Tuttavia sembrerebbero rendersi necessarie forme di integrazione dell’attuale regolamentazione, che possano consentire il superamento – in casi specifici – di una sostanziale impasse applicativa.

Chiaramente non stiamo parlando di una imposizione per condizioni generali gravose, ma più semplicemente di una integrazione per carenza di contenuto.

Il dato da non trascurare, nell’intendimento delle condizioni generali, è che esse costituiscono la regolamentazione per una generalità di rapporti e che attraverso tali condizioni può quindi manifestarsi un predominio di fatto di un accordo rivolto “ai più” a danno (in senso di carenza di regolamentazione) di una particolare categoria di contraenti che operano in contesti peculiari.

Il settore petrolifero, ed in particolare la realtà imprenditoriale composta dalle reti di distribuzione, è sicuramente in evoluzione nelle sue composizioni, essendo di fatto orientata ad una fisionomia imprenditoriale ed operativa (e dunque regolamentare) eterogenea.

Ne consegue la necessità, complessa e complicata, di trovare soluzioni “elastiche ed esaustive”, per taluni rapporti negoziali.

Esemplificativamente basti pensare a quelle aggregazioni imprenditoriali ed operative che racchiudono impianti che, in parte, mantengono in vita obblighi negoziali tipici di un Branded Wholesaler finalizzato a non realizzare discontinuità né in termini di servizi né di modalità di gestione, tipicamente consequenziale ad un’operazione di acquisizione complessa.

In una realtà imprenditoriale aggregante il contratto di gestione di riferimento dovrebbe essere adeguato o quantomeno adeguabile.

Contrariamente potrebbe sorgere il rischio di dover regolamentare, all’interno dello stesso “gruppo”, con un identico contratto forme complesse ed eterogenee di operatività.

Non vi è infatti dubbio che il ruolo e lo status del gestore stiano cambiando e bisogna adattarsi, anche nei riferimenti di regolamentazione contrattuale, al nuovo scenario di mercato.

In tal senso forse i contratti di riferimento se non diversificati, in taluni casi, vanno interpretati ed integrati con un autonomo strumento negoziale.

Ogni entità imprenditoriale del settore in questione avrà sempre più spesso una sua peculiarità e l’efficacia del contratto di gestione ed il suo perfezionamento avrà un ruolo determinante.

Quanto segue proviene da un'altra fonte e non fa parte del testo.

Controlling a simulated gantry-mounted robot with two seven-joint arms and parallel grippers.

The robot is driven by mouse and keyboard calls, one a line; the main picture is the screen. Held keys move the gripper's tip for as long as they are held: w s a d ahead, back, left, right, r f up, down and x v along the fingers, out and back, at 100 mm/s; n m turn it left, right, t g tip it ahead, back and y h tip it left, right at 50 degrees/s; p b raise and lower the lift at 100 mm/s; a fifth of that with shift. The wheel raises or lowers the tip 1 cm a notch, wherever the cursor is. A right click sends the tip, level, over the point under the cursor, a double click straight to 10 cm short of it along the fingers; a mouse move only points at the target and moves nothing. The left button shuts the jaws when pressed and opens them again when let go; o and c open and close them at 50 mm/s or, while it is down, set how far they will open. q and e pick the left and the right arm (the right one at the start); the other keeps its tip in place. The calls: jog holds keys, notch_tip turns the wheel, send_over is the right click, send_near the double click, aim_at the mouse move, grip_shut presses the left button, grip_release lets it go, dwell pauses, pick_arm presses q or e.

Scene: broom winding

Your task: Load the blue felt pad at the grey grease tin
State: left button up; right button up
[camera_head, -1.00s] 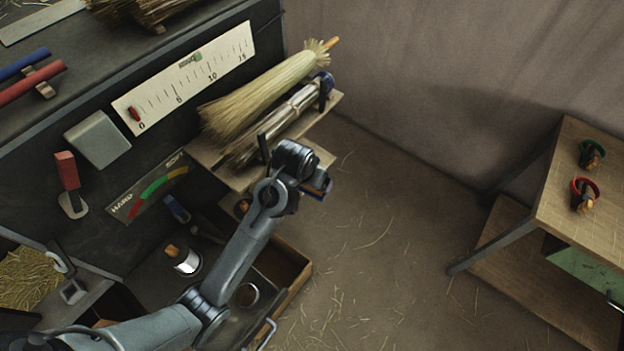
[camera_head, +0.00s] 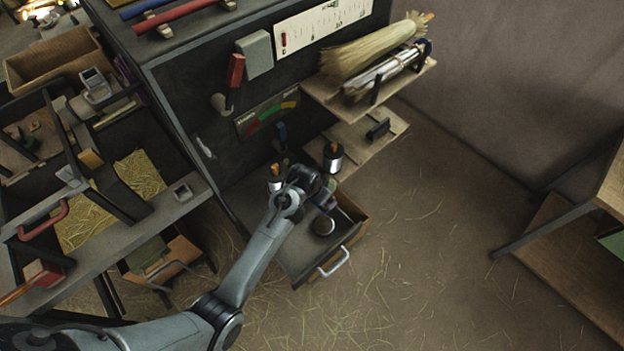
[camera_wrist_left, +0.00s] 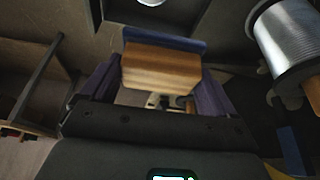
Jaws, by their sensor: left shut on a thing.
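My left gripper (camera_head: 324,198) is above the open drawer, close to the round tin. In the left wrist view the gripper (camera_wrist_left: 160,90) is shut on the felt pad, a wooden block (camera_wrist_left: 160,70) with a blue felt strip (camera_wrist_left: 165,40) along its far edge. In the head view the pad is mostly hidden by the wrist. A round grey tin (camera_head: 323,226) sits in the drawer, just below the gripper in the picture. The pad appears apart from the tin. My right gripper is not in view.
The drawer (camera_head: 357,228) is pulled out, with a pale handle (camera_head: 335,265) at its front. Wire spools (camera_head: 334,158) stand behind the gripper; one shows large in the left wrist view (camera_wrist_left: 290,40). A shelf with brooms (camera_head: 372,50) is above. Straw-strewn floor (camera_head: 430,240) lies right.

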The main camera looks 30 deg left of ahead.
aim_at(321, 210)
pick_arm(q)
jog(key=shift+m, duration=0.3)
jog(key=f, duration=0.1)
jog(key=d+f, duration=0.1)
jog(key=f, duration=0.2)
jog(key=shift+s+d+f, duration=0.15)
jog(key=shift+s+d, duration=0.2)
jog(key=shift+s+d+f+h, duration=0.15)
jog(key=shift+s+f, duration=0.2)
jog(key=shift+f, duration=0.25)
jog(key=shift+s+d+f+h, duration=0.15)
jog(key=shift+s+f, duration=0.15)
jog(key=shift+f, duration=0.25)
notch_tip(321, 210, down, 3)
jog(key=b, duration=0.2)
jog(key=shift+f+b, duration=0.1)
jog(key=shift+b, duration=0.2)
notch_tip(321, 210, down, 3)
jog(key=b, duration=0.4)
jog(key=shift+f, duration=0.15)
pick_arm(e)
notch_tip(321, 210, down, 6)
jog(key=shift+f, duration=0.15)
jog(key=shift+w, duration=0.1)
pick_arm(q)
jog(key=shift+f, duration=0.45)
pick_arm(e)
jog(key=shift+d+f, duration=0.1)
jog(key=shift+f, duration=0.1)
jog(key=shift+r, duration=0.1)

Non credo possano sorgere dubbi che, nel caso di una realtà imprenditoriale eterogenea, ossia composta da impianti di tipologie differenziate con contratti di gestione presumibilmente (si è in attesa del c.d. contratto di colore) differenziati, la rigidità di applicazione per le singole tipologie, seppure appartenenti alla stessa realtà imprenditoriale, potrebbe impattare sensibilmente anche sulle altre componenti gestionali.

Va da sé che una disciplina extranegoziale, che va oltre alla mera interpretazione inidonea a completare un accordo carente, può essere risolutiva nei casi di lacuna contrattuale, da intendersi quale “vuoto”, nel contenuto dell’accordo, non suscettibile di essere colmato mediante l’applicazione di criteri ermeneutici.

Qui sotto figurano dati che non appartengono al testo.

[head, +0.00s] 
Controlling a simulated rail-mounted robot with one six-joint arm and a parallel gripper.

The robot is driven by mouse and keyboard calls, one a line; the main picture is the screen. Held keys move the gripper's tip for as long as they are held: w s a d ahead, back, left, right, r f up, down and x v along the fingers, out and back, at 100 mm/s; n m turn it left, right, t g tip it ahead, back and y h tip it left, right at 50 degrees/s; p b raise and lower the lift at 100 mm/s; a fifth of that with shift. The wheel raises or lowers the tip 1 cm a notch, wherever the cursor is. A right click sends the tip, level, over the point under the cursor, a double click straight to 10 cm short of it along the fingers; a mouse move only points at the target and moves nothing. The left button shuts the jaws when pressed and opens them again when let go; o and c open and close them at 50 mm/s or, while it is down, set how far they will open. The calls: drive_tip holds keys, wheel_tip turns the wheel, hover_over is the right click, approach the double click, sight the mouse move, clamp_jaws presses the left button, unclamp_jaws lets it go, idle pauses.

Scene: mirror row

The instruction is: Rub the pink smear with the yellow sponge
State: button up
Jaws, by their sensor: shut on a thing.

Si tratta dunque di identificare, di volta in volta, la regola congrua rispetto al caso concreto, desumendola dalla disciplina legale (anche in via analogica) e dal principio di equità, quale fondamentale principio di integrazione del contratto per gli aspetti non determinati e criterio che può concorrere al perfezionamento degli effetti giuridici dell’accordo.

In sintesi si ritiene sia opportuno formalizzare e regolamentare, alla luce delle necessità ed evidenze, con un atto integrativo, il giusto contemperamento dei diversi interessi delle parti in relazione allo scopo ed alla natura di rapporti peculiari nella loro composizione.

Ci riserviamo di dedicare maggiore e più ampia attenzione alla questione successivamente alla predisposizione dell’accordo – tipo che andrà a regolamentare i rapporti tra le società petrolifere e i propri gestori; ciò ci consentirà infatti di avere una visione complessiva e dunque di fare considerazioni maggiormente esaustive.